** Start of Data rows **

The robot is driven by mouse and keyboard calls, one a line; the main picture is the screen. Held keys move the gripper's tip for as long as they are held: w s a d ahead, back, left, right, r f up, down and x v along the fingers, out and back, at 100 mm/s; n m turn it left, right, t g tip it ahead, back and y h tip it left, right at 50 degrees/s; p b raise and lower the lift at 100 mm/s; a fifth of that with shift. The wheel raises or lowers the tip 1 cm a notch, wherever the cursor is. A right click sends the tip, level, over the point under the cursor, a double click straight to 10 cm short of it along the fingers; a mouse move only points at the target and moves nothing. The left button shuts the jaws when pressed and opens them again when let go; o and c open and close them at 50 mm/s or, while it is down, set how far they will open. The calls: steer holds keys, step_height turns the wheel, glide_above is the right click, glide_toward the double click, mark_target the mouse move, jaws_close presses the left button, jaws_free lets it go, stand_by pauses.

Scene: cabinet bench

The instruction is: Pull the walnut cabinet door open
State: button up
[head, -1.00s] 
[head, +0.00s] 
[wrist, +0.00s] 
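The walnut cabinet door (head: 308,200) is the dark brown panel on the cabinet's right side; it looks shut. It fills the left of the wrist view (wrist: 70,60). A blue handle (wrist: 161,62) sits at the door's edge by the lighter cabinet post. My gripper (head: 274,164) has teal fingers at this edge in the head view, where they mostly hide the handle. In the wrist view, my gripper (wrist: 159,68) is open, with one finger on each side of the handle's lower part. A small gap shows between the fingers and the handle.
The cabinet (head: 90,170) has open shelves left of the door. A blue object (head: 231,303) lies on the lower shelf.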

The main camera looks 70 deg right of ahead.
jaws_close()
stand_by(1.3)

** End of Data rows **
** Start of Data rows **

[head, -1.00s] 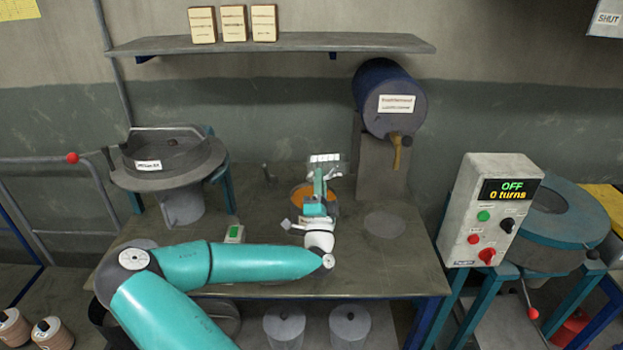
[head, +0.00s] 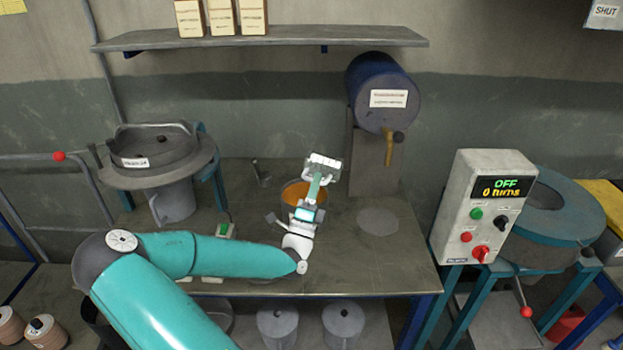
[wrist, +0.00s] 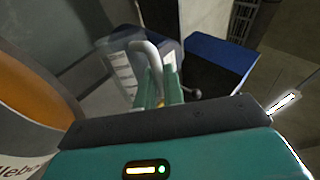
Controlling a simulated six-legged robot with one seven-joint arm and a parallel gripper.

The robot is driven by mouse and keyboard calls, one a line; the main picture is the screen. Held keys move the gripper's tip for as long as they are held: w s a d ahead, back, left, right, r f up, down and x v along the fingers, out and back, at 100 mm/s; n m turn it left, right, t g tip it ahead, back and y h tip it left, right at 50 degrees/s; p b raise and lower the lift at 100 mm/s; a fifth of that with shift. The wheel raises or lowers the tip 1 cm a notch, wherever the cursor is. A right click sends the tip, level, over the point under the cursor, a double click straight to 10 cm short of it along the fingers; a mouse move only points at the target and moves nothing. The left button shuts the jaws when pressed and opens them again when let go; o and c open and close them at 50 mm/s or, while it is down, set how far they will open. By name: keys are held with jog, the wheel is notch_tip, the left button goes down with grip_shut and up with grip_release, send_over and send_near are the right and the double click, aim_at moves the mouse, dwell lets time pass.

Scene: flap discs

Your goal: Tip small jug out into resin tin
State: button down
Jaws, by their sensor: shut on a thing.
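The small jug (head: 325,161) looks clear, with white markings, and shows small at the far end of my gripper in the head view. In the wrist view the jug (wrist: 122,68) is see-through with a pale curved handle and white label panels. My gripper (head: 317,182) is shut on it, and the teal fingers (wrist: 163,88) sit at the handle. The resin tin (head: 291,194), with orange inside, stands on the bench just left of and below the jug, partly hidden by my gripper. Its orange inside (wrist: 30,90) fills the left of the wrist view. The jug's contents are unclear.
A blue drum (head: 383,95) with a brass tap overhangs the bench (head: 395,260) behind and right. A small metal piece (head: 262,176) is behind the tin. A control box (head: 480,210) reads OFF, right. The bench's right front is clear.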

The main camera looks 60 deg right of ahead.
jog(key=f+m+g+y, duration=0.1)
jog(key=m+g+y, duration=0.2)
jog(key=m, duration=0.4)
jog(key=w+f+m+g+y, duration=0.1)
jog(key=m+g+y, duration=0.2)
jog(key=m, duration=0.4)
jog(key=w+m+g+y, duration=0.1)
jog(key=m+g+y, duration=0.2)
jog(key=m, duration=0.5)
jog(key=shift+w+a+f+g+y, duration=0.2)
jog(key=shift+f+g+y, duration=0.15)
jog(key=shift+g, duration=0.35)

** End of Data rows **

Show all lines in the entries above where the word "Scene" appears.

Scene: cabinet bench
Scene: flap discs

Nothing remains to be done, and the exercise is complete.